(Work instructions): Do any lines in the data below contain "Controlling"? If so, copy every one of them.

-- START OF Items --

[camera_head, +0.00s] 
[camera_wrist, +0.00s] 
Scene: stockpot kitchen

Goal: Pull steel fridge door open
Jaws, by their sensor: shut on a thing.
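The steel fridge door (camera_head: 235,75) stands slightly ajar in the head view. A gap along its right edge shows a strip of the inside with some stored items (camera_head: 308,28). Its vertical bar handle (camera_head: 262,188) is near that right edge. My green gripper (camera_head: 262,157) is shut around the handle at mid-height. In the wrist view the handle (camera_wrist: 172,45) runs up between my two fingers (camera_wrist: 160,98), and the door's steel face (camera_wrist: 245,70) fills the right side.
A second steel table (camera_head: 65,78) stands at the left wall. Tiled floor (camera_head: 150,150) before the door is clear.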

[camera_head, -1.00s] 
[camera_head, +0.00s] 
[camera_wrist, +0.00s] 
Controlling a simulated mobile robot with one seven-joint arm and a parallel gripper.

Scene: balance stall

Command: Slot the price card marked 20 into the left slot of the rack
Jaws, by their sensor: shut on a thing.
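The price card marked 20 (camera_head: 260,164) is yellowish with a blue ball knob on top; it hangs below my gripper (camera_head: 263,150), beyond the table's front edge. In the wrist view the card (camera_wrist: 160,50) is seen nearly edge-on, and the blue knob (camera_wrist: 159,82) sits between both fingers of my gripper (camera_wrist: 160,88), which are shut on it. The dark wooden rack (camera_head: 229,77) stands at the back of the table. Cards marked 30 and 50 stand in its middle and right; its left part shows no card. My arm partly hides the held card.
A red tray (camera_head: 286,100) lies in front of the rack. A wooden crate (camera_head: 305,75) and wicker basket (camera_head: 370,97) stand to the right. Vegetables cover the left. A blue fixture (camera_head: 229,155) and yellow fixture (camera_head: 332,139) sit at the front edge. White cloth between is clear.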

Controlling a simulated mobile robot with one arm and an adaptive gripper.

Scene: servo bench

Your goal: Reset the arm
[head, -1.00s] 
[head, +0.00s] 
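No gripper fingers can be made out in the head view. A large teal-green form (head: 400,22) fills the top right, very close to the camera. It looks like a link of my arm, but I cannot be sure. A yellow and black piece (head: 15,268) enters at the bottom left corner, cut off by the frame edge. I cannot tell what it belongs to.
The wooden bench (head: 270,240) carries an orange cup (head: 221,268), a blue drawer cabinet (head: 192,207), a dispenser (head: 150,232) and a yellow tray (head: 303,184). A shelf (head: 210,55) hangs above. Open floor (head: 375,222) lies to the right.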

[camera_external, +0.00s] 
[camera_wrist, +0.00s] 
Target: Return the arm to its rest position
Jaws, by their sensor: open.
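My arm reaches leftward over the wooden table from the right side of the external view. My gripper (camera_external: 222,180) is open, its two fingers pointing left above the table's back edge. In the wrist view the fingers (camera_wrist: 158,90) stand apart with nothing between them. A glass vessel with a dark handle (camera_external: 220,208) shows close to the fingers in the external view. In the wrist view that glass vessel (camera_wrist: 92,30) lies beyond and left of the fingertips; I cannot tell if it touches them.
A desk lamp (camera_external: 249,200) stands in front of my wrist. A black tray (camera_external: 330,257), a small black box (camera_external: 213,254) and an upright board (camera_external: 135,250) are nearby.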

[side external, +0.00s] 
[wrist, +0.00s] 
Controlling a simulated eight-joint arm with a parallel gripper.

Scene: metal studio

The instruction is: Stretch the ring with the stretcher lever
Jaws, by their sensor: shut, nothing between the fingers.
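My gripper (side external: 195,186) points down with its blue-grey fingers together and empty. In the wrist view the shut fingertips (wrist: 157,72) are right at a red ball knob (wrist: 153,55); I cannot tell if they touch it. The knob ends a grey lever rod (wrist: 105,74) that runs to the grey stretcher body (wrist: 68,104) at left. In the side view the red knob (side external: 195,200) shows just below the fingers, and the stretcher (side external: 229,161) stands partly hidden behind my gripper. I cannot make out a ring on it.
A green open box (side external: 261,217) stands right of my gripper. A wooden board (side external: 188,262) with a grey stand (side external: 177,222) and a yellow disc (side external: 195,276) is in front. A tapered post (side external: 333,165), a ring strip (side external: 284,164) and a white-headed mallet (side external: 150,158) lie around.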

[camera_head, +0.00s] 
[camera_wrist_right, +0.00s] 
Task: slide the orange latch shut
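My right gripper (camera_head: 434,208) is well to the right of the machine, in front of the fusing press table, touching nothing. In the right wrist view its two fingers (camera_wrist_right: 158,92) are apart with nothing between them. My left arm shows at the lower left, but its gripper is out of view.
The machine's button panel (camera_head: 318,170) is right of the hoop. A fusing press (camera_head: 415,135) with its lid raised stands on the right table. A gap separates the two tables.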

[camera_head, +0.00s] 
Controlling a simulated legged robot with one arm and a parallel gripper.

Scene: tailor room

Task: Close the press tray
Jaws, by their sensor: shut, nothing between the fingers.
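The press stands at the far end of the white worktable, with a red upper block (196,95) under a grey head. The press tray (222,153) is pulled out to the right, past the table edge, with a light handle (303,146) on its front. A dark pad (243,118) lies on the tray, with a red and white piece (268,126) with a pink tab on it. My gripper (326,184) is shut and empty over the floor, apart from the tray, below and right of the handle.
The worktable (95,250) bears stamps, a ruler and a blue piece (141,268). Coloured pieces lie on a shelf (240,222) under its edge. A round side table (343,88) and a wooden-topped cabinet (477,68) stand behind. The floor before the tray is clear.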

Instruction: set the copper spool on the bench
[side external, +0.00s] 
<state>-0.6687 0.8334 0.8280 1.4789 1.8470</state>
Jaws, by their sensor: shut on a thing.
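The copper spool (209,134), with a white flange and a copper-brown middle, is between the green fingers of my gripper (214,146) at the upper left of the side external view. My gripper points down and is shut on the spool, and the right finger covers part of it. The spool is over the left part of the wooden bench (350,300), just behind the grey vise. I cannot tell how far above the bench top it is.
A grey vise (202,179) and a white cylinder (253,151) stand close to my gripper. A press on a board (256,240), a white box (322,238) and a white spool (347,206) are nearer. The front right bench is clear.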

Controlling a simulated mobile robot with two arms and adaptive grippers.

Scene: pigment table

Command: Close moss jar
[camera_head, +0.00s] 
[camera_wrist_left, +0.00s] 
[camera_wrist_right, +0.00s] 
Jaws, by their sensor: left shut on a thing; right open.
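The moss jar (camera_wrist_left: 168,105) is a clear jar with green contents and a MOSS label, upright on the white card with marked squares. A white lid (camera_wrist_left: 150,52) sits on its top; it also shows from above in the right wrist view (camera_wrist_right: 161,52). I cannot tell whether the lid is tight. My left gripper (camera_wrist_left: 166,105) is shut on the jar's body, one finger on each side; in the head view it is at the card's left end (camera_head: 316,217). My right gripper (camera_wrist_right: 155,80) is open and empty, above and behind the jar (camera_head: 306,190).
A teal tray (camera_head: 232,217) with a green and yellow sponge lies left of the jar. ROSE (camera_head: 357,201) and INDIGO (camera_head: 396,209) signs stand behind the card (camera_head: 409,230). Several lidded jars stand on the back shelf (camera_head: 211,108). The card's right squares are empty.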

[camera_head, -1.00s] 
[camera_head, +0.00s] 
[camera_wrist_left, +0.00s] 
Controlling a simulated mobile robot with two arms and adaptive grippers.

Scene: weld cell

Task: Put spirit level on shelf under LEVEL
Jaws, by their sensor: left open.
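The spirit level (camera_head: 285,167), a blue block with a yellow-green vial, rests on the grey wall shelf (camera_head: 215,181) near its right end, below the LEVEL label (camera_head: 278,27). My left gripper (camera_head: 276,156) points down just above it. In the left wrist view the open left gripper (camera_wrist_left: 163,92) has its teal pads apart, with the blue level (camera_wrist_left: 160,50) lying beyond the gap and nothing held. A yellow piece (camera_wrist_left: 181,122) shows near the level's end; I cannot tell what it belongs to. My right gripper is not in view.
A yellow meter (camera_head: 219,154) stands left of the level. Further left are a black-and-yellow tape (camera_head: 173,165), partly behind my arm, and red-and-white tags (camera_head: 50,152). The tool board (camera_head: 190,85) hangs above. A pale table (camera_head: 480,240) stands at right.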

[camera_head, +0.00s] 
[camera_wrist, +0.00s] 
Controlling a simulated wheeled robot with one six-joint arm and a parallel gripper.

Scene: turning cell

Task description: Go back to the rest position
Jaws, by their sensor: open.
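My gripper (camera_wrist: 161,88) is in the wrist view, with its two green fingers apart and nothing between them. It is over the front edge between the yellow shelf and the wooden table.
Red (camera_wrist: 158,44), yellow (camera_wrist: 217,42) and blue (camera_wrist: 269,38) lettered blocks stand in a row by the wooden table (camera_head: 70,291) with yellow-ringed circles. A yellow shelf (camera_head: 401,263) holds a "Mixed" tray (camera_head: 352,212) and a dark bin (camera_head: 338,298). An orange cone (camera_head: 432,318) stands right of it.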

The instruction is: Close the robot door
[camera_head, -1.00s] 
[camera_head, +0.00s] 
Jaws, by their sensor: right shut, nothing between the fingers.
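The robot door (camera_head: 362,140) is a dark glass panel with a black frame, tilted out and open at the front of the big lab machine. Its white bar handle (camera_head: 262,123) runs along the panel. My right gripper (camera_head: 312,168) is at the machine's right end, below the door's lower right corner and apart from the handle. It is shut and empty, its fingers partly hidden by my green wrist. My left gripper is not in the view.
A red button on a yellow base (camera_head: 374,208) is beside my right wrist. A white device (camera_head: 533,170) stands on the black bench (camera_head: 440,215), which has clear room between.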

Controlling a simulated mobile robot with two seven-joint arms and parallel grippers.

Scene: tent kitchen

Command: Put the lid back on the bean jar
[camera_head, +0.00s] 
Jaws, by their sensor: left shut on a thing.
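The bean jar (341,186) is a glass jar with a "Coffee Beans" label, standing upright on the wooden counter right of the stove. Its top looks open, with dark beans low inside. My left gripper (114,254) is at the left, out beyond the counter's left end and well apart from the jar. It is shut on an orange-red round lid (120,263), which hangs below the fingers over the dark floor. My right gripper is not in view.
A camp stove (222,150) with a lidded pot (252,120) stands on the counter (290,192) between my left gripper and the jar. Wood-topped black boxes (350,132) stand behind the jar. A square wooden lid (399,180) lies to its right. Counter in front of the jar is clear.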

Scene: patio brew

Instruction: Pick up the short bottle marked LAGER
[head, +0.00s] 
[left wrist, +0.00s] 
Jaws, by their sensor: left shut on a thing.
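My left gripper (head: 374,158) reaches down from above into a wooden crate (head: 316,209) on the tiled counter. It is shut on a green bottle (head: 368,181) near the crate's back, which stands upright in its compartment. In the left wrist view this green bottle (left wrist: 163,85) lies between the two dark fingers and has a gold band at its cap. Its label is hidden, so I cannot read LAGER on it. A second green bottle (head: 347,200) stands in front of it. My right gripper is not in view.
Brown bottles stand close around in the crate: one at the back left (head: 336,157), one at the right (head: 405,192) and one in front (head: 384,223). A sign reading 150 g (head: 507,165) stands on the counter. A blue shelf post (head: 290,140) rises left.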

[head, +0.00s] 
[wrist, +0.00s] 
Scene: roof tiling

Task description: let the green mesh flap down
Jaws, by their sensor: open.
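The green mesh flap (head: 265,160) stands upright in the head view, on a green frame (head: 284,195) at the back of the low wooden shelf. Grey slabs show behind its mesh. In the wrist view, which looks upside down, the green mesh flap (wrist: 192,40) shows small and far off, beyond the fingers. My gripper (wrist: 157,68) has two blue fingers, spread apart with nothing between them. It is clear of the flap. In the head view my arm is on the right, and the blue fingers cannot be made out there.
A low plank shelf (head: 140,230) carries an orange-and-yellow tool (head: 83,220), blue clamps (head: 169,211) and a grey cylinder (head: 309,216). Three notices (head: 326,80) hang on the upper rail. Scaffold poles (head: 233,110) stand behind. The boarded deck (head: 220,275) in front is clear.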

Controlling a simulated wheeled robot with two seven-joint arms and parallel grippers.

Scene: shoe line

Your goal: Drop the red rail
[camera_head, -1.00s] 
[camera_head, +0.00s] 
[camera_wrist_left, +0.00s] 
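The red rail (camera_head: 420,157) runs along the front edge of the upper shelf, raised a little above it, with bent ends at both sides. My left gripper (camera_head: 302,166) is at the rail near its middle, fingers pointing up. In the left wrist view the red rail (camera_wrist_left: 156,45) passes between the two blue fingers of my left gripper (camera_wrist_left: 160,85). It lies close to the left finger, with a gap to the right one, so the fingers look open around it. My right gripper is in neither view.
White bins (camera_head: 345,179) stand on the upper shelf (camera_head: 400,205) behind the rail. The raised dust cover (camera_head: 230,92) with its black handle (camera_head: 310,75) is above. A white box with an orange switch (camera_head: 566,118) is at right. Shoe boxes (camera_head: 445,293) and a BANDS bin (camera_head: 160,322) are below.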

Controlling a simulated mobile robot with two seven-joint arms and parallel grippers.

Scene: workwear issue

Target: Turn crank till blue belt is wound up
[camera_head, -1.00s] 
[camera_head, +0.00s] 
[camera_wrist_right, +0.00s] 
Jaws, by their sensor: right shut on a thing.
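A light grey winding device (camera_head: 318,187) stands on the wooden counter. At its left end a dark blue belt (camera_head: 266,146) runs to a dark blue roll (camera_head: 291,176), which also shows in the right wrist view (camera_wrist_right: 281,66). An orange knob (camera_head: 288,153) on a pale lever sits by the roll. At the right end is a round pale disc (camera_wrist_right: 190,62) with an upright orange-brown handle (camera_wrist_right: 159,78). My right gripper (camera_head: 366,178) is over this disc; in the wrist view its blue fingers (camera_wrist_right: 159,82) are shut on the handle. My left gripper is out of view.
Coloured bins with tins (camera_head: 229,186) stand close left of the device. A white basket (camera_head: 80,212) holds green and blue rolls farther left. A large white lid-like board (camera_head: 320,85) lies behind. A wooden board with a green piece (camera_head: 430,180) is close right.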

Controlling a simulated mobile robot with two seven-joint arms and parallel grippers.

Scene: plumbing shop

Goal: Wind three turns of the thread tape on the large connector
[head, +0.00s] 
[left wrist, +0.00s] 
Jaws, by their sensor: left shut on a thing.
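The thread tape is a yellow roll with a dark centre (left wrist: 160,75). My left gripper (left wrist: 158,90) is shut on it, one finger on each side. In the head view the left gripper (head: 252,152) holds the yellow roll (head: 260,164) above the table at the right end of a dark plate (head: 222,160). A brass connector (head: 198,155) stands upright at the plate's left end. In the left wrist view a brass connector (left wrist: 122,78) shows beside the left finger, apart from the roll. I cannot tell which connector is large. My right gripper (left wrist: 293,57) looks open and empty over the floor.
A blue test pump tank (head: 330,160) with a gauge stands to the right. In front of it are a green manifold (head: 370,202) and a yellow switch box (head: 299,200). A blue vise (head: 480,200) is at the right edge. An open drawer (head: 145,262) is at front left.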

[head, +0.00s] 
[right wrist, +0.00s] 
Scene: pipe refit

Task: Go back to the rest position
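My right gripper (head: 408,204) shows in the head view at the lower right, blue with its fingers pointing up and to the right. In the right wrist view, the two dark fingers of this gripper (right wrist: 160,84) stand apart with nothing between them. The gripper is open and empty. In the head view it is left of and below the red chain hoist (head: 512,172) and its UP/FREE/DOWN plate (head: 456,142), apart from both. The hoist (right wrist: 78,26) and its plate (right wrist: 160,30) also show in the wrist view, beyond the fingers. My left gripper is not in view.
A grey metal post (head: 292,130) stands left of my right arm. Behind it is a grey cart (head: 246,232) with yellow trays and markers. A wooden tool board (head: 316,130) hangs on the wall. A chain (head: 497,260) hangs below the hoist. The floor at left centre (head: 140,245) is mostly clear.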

-- END OF Items --

(Reply to the task):
Controlling a simulated mobile robot with one seven-joint arm and a parallel gripper.
Controlling a simulated mobile robot with one arm and an adaptive gripper.
Controlling a simulated eight-joint arm with a parallel gripper.
Controlling a simulated legged robot with one arm and a parallel gripper.
Controlling a simulated mobile robot with two arms and adaptive grippers.
Controlling a simulated mobile robot with two arms and adaptive grippers.
Controlling a simulated wheeled robot with one six-joint arm and a parallel gripper.
Controlling a simulated mobile robot with two seven-joint arms and parallel grippers.
Controlling a simulated wheeled robot with two seven-joint arms and parallel grippers.
Controlling a simulated mobile robot with two seven-joint arms and parallel grippers.
Controlling a simulated mobile robot with two seven-joint arms and parallel grippers.

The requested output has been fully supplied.